How CFMM 350 is related to the other witnesses to Bar Ṣalibi’s polemical treatises will require closer comparison, but it will at least displace Harv. Syr. 91 in that list, since it is the Vorlage, and its antiquity is nothing to ignore, the only older witness (only of the Response to the Arabs, not the other treatises) being Vat. Syr. 96 (Dec 1664 AG = 1352 [1325 in Amar’s ed. is an error]; Assem. Cat., p. 523), and that copy is incomplete. In terms of its text as well as some apparently contemporaneous marginal notes, CFMM 350 deserves close inspection by anyone interested in Bar Ṣalibi’s polemical treatises.

CFMM 350, p. 97, showing Qurʾān 2:31-32 in Syriac, with commentary (cf. Amar, ed. pp. 114, 116 = tr. pp. 107, 109)

Bibliography

Amar, Joseph P. Dionysius bar Ṣalībī, A Response to the Arabs. CSCO 614615 = SS 238-239. Louvain, 2005.

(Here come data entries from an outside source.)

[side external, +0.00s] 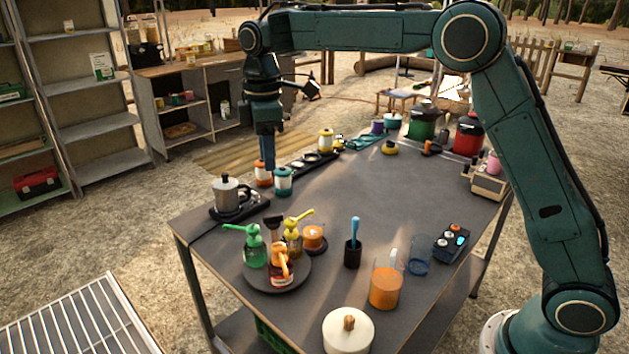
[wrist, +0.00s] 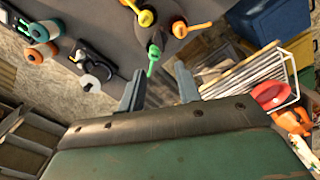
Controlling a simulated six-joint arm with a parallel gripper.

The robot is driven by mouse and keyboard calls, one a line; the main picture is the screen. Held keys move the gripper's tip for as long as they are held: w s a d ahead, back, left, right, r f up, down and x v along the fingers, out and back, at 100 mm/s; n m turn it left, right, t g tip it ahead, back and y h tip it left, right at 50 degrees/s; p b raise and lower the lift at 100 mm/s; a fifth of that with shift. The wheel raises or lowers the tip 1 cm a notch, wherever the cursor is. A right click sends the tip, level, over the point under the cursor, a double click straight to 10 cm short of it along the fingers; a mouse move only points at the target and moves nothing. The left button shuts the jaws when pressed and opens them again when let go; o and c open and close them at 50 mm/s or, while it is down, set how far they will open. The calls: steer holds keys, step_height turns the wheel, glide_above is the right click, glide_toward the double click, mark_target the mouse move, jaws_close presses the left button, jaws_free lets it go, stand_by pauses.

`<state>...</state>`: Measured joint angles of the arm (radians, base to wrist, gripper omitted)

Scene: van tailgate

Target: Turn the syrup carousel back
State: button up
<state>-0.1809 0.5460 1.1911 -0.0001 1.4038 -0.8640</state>
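The syrup carousel (side external: 262,288) is a dark round turntable near the front left of the table. It carries several pump bottles: one with a green pump (side external: 254,247), one with a yellow pump (side external: 293,232), one with an orange pump (side external: 280,262) and a dark-topped one. In the wrist view, the green pump (wrist: 154,56), yellow pump (wrist: 146,17) and orange pump (wrist: 182,29) show at the top, beyond the fingers. My gripper (side external: 267,164) points down behind the carousel, apart from it, by the orange and teal jars. Its fingers (wrist: 158,90) are spread with nothing between them.
A moka pot (side external: 230,195) stands on a dark plate at the left edge. An orange jar (side external: 263,178) and a teal jar (side external: 283,182) are close to my gripper. A blue-handled tool in a black cup (side external: 353,253) is right of the carousel; clear tabletop lies behind it.

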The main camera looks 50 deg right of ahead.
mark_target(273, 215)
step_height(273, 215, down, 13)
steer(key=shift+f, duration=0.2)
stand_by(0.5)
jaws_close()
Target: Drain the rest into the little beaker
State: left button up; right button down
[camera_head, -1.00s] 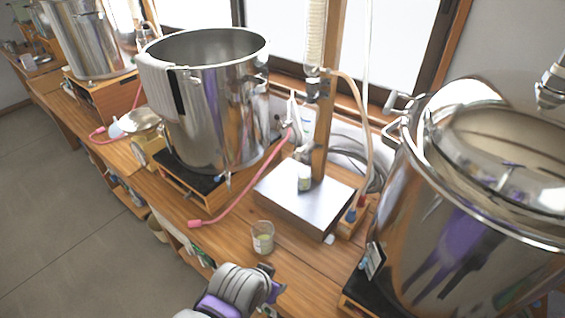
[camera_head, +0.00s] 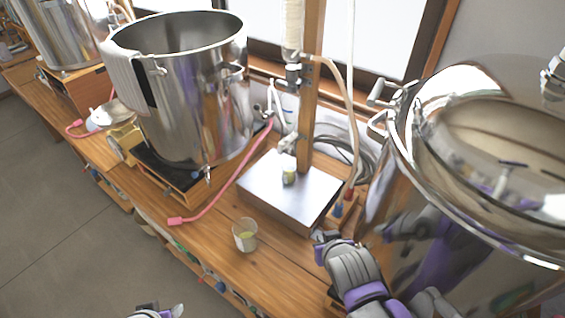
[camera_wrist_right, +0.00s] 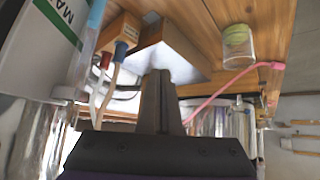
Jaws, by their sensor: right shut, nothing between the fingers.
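The little beaker (camera_head: 245,235), clear with some yellow-green liquid in it, stands upright on the wooden bench near its front edge. It also shows in the right wrist view (camera_wrist_right: 238,45). My right gripper (camera_head: 326,240) is shut and empty, beside the lower left side of the big steel vessel (camera_head: 400,235) and to the right of the beaker. Its closed fingers (camera_wrist_right: 160,78) show in the wrist view, pointing toward the metal box. Only a grey and purple bit of what looks like my left gripper (camera_head: 160,312) shows at the bottom edge. The right vessel's outlet is hidden.
A second steel pot (camera_head: 190,100) stands to the left, with a pink hose (camera_head: 215,203) lying nearby. In the wrist view, a white label panel (camera_wrist_right: 45,45) is close at left.

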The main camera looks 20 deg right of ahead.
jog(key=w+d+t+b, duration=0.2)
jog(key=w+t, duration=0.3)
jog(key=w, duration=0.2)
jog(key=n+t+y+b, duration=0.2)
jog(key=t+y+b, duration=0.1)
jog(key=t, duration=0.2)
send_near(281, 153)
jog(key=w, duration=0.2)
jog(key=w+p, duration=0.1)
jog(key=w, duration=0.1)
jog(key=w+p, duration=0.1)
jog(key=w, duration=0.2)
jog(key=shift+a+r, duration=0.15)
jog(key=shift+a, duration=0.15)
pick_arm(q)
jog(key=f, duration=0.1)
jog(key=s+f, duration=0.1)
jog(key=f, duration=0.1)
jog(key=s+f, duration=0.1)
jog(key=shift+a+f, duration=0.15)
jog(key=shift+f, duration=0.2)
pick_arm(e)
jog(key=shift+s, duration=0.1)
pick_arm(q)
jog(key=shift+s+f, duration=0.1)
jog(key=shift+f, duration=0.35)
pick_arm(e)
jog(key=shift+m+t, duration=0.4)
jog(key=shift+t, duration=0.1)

Assemani, S.E. and Assemani J.S. Bibliothecae Apostolicae Vaticanae Codicum Manuscriptorum Catalogus. I.2. Rome, 1778.

Brock, S.P. “Dionysios bar Ṣalibi.” In GEDSH, 126-127. Piscataway, 2011.

Dolabani, Yuhanna. Catalogue of Syriac Manuscripts in Zaʿfaran Monastery. Dar Mardin Press, 1994; reprint, Piscataway, 2009.

Goshen-Gottstein, Moshe H. Syriac Manuscripts in the Harvard College Library: A Catalogue. Harvard Semitic Studies 23. Missoula, 1979.

Mingana, Alphonse. “An Ancient Syriac Translation of the Kur’ân Exhibiting New Verses and Variants.” Bulletin of the John Rylands University Library of Manchester 9 (1925): 188-235. (available as text, not PDF, here)

ADDENDUM: Barsoum (Scattered Pearls, p. 438, with n. 1) mentions CFMM 350 under the name Zaʿfaran 5 (cf. p. 428, nn. 2, 4, p. 439, n. 2).